Darina Alster expresses herself most often through performance, the spoken word, multimedia installations and video. The main themes of her work are time, identity, religion and personal or political relationships. She crosses the boundaries of reality, disrupting ordinary situations with incomprehensible irrational phenomena, and allowing the subconscious to speak. She likes to combine new media with archaic media such as astrology, tarot, religion, fairy tales and other kinds of archetypes.
She deals with issues such as pregnancy, birth and motherhood, though she attempts to portray this strong but somewhat profane theme in an atypical way, on the level of personal mythology, which she develops on the basis of her own feelings about motherhood in combination and comparison with ancient myths, fertility cults and witchcraft (Venus, Isis, Cybele, Demeter, Lilith, Kali, Sophia, Madonna). The theme of “breastfeeding” art naturally relates to a certain period in her life when she was herself experiencing pregnancy.
Her works are sometimes mutually contrasting. They express security or insecurity, or the interface between good and evil, light and darkness. Alster is interested in religious mysticism, its different types and degrees and the differences between believers. She works with allegories, and she does not want to express herself too openly and directly, but instead lets the imagination of the audience unfold. Different kinds of mysticism have their own codes, which cannot always be revealed and which may remain hidden. She deals with faith, which can sometimes seem to have been discredited as a mere cover for gaining power and wealth, but can also represent the only certainty allowing us to banish doubts and move towards a chosen goal.
Alster is also interested in symbols that have passed through history with diverse meanings, both positive and negative (e.g. the swastika, which she has tried to cleanse from the taint of Nazism). In her performances she draws on symbols that have ambiguous meanings that often depend on individual personal experience and the part of society to which one belongs. She also establishes close contact with the audience and often involves them directly. During one of her performances on the popular theme of female identity, she draped a cloth over herself with pinned slips of diverse, often contrasting, female characteristics, and let the participants take them as they wished.
Some of her work evolves slowly, with Alster trying out different variants before deciding on the final form. One of her typical motifs is that of an altar that does not correspond to any particular religion or official teaching. She has explored different types of altar, looking at Catholic, Hindu or Buddhist versions and their iconography, structure or construction. She sometimes, quite consciously, works with a degraded aesthetics and an almost romantic kitsch. With “altars” featuring various objects, she also tries to recall the still lifes that people have at home, consisting of strange fetishes. She uses different technical methods and selects a variety of materials so that they can be seen from different angles due to their different forms.

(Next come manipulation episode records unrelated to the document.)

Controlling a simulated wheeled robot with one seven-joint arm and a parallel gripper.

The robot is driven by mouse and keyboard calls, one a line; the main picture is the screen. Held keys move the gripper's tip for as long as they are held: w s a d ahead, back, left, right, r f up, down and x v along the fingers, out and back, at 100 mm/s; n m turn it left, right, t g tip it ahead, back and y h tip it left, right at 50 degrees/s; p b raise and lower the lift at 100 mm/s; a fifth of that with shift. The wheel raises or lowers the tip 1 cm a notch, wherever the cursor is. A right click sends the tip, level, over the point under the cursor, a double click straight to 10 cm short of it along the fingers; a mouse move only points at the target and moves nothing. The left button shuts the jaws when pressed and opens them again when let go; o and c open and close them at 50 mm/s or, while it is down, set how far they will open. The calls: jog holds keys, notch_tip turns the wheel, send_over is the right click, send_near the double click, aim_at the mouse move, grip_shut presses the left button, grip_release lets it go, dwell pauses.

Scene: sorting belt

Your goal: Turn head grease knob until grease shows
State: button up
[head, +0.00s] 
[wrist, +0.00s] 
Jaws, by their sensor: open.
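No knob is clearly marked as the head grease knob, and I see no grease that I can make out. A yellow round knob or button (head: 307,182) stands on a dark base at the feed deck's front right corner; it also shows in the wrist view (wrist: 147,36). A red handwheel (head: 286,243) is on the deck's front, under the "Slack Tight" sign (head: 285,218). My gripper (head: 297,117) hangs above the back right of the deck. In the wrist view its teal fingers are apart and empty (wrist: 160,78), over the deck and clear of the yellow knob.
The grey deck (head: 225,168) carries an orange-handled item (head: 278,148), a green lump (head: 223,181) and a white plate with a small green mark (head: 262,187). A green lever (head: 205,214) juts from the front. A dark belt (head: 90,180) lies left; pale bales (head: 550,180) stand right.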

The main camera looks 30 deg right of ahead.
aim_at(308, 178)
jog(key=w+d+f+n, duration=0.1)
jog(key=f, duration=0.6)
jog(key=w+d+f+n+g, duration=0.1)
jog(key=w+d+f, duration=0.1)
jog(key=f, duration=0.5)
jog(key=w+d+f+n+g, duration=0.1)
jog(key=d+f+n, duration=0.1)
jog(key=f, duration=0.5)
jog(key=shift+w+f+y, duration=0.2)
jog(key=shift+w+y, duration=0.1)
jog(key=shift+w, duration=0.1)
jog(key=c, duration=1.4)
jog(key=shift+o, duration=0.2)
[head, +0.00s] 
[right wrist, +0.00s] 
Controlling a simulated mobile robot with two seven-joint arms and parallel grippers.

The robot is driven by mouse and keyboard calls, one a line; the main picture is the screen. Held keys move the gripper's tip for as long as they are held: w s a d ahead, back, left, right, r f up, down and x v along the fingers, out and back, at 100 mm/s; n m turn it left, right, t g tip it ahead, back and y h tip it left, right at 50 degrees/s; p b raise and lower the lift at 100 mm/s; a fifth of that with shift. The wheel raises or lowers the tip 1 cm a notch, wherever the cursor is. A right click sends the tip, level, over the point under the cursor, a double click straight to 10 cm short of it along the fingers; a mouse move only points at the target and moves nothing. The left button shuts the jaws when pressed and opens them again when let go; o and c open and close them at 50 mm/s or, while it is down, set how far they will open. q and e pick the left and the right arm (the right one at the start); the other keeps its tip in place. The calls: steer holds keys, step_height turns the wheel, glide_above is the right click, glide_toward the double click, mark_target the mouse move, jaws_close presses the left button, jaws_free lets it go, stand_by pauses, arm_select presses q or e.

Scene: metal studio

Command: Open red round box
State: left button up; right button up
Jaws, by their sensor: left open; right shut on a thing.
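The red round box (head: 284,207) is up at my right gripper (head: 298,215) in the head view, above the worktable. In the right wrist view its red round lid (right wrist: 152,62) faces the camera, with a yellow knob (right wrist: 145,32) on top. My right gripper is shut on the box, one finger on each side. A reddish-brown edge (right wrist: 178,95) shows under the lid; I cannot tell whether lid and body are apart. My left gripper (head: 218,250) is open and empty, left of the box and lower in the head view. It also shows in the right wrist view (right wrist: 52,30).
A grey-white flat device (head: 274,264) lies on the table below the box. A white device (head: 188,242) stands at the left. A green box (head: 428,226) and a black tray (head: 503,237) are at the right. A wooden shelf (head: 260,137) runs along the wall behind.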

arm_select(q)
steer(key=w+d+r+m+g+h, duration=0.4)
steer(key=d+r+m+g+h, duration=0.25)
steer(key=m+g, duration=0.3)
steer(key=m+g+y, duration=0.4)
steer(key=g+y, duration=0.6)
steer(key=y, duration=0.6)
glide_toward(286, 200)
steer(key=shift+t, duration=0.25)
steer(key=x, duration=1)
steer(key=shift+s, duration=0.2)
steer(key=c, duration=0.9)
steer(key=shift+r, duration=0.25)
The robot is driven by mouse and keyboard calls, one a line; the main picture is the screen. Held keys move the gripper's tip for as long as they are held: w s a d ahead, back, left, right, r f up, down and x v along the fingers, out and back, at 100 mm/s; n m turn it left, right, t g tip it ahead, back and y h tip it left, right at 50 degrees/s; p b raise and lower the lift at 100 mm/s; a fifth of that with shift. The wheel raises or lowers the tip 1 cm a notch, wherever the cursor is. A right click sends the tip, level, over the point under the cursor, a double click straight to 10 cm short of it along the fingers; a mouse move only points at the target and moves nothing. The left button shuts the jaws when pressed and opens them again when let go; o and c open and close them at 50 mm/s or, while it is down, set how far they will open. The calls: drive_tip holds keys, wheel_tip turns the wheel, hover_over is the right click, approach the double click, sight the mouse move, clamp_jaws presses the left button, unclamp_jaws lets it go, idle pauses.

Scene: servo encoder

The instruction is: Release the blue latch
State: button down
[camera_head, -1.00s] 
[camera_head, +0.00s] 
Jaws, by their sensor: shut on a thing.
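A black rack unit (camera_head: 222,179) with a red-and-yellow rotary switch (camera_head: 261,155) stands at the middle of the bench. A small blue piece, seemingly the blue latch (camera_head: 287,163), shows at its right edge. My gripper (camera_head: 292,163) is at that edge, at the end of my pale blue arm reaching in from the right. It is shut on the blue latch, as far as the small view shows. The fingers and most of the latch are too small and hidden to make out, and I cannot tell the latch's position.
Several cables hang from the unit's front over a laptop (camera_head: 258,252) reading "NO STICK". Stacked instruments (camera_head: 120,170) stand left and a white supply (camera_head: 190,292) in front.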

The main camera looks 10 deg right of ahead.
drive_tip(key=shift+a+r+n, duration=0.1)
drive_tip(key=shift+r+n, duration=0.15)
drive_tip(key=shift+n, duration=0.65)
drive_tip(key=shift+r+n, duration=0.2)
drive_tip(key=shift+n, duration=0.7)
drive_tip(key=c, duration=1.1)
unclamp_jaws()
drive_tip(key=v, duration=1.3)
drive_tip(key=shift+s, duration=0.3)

Another important feature of her work is the exploration of the relationship between men and women and the female and male approach to various issues. She examines the possibility of a man transitioning into a woman and vice versa. She chooses different and often unexpected means of expression to express her view on the issues that interest her. For example, she made a video with Michelle Šiml, using the latter’s photographs in which she sometimes appears as a boy and sometimes as a girl. The artists printed the photographs on edible paper, Michelle then ate herself, and eventually the photos were eaten by the visitors to the performance. Alster explores human feelings in different situations, along with the acquisition and loss of identity. With Jana Orlová, for example, she drew inspiration from the “live” altar at her exhibition at the NoD Gallery, this time round expressing certain rituals associated with the life of a woman and the relationship between the two sexes.
Alster also reflects on the formation or, on the contrary, the disintegration of certain positive systems, which are being disrupted by increasingly extremist views in society. She responds to the social crisis that forms the accompaniment to contemporary developments. She examines the connections between different epochs, such as contemporary “progress” and ancient mythologies. She reacts sensitively to the changing political situation, in which destruction is becoming more and more prevalent. Through her performances she draws attention to negative phenomena, tries to contribute to a mutual understanding of different groups of people regardless of their status and situation, and responds to specific manifestations of intolerance. She creates performances in various locations in the Czech Republic and abroad, in which symbols from different periods are intertwined with contemporary events. She also deals with the theme of emergence and extinction.
As part of the collective performance Teatrum Mundi, a farewell to the gallery at Karlin Studios (2016), she and Jana Orlová invited performers, dancers and volunteers to participate, with many of the projects taking place simultaneously for several hours. This was to show, among other things, how all the activities interacted and how diverse energies added, subtracted or multiplied. For Alster it is not only her own feelings that are important, but the experience of the viewers, who should allow her work to affect them freely, regardless of whether they admire it or whether it arouses incomprehension or even disgust.
Alster is interested in unity in diversity bringing harmony and tension, in which questions are posed though no clear answers are given. We can only suspect the direction of her ideas, which stimulate the imagination of the audience and make them think about a broader range of problems. Her basic themes don’t really change much, but over time they move to a different plane, deepen, and acquire a sharper focus.